Sometimes the obit is all you get.  The last pronouncement that time is up.  Death follows through.  Maybe not today.  Probably not tomorrow.  But soon enough for all of us.

What do you want yours to say?  Your obit.  What do you want the people you care about to write about you?  Or do you care?

I’ll conclude with these two things:

FIRST, SOW INTO YOUR OWN OBIT TODAY—EVERYDAY.   Papa was right in what he told Asher.  There is no such thing as an insignificant moment.  Live large, intentional—focused.  Tell people they matter to you.  Show your love, feed their soul—feed your soul.  Why?  (1) This gig doesn’t last forever, and (2) every day is a gift.  Yeah, it’s that simple.

SECOND, EXPAND YOUR RELATIONAL KNOWLEDGE BASE WITH THE PEOPLE YOU NOW KNOW AND THOSE YOU’RE ABOUT TO MEET.   There is only so much you can know about a person when you’re reading about them after they’re gone.  Not that it’s just about fact finding, but developing your own memories with people is hopefully what remains.

Dig in with all of God’s children and embrace their realities.  Sit in their pain, drink to their successes, encourage their dreams, enjoy their individual and majestic beauty, and notice the kiss of God on another person’s life.

The earth is covered with beautiful flowers.  Love and enjoy them… while you can.

-MDP-

Categories: Uncategorized
  1. Me
    March 6, 2014 at 9:14 pm

    “The earth is covered with beautiful flowers.”
    Soooo true! Love this Babe! Love you!

  2. Christi-An
    March 7, 2014 at 1:43 pm

    wow this is crazy timing!!! It wouldn’t have meant so much except that my grandpa just moved to heaven!!! thanks for sharing tidbits like this!!!
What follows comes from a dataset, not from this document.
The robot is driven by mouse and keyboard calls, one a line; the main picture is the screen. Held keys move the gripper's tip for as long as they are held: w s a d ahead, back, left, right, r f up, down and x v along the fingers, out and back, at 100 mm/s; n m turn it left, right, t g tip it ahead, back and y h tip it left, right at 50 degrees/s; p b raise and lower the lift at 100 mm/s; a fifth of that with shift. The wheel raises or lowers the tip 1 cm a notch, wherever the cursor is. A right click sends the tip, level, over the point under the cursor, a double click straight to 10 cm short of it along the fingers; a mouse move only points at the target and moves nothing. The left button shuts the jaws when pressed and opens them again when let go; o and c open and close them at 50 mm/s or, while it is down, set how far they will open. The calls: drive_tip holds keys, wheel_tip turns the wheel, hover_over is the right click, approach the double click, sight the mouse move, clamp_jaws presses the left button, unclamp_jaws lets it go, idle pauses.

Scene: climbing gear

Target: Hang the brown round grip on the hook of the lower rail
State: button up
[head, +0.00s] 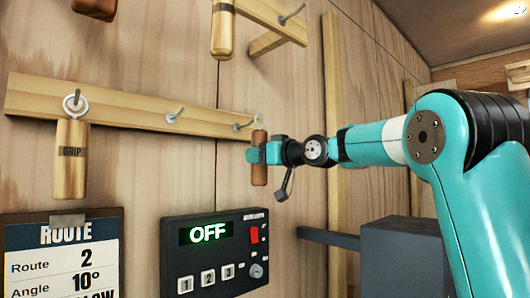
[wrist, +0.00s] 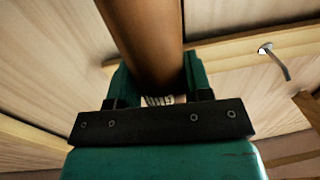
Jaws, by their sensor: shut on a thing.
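The brown round grip (head: 259,172) is upright at the right end of the lower rail (head: 130,110). My gripper (head: 262,155) is shut around its upper body from the right. In the wrist view the brown grip (wrist: 145,40) sits between the green jaws (wrist: 155,88). Its pale ring (head: 258,121) is beside the tip of the rail's right hook (head: 243,126); I cannot tell whether the ring is around the hook. The middle hook (head: 175,115) is empty. A light wooden grip (head: 71,165) hangs from the left hook.
An upper rail (head: 265,18) holds another wooden grip (head: 222,35) and a hook (head: 291,14). Below are a control box (head: 215,255) reading OFF and a route board (head: 63,255). A grey block (head: 410,255) stands at lower right. The wall between rail and box is clear.

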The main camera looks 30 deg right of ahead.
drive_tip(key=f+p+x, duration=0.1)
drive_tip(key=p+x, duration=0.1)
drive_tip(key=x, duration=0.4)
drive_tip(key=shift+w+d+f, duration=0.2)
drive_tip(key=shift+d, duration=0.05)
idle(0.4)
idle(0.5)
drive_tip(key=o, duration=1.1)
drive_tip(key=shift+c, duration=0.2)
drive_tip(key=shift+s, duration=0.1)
    • March 8, 2014 at 7:17 am

      So sorry to hear about your grandpa. I’m sure he was extremely proud of you! xo

  3. Kayla
    March 15, 2014 at 4:20 pm

    “Dig in with all of God’s children and embrace their realities. Sit in their pain, drink to their successes, encourage their dreams, enjoy their individual and majestic beauty, and notice the kiss of God on another person’s life.”……This was just the challenge I needed today! Thank you!